— BEGIN —
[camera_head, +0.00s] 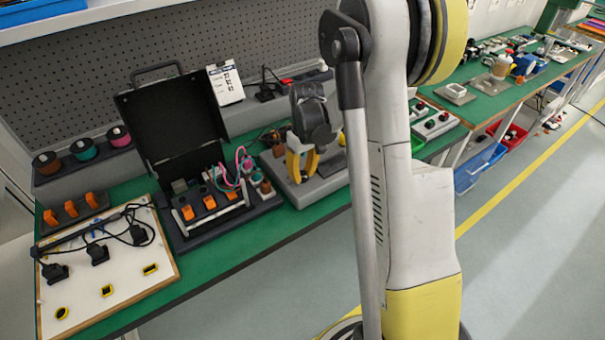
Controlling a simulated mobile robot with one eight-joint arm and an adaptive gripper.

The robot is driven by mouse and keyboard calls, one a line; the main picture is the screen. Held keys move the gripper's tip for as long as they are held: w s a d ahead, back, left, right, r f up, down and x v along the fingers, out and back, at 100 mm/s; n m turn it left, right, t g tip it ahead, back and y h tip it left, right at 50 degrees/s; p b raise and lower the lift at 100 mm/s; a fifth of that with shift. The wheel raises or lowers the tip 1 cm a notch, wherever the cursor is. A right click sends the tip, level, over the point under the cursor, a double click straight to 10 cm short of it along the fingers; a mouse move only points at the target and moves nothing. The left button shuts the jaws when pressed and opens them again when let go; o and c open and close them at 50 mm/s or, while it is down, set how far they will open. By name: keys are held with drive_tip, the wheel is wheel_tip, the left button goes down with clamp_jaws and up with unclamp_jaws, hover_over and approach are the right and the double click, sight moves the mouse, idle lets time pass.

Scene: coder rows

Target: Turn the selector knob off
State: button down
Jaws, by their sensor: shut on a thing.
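My gripper (303,166), dark with yellow fingers, points down over a grey control box (305,194) on the green bench. Its fingertips reach the top of the box, and it is shut on something there. The thing between the fingers is mostly hidden and too small to make out; its place on the box fits the selector knob. Which way the knob points cannot be seen.
An open black case (175,120) with orange switches and pink wires stands left of the box. A white board (120,275) with black cables lies farther left. My arm hides the bench at centre right. A pegboard (80,70) stands behind.

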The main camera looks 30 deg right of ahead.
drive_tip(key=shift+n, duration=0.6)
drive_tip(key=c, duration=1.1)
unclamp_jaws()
— END —
• [BRIEF]: Only the lines from the one with "State: button down" through the end of the material are wanted; copy them exactly, both ends included.

• [OUTPUT FOR THIS EXERCISE]:
State: button down
Jaws, by their sensor: shut on a thing.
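My gripper (303,166), dark with yellow fingers, points down over a grey control box (305,194) on the green bench. Its fingertips reach the top of the box, and it is shut on something there. The thing between the fingers is mostly hidden and too small to make out; its place on the box fits the selector knob. Which way the knob points cannot be seen.
An open black case (175,120) with orange switches and pink wires stands left of the box. A white board (120,275) with black cables lies farther left. My arm hides the bench at centre right. A pegboard (80,70) stands behind.

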The main camera looks 30 deg right of ahead.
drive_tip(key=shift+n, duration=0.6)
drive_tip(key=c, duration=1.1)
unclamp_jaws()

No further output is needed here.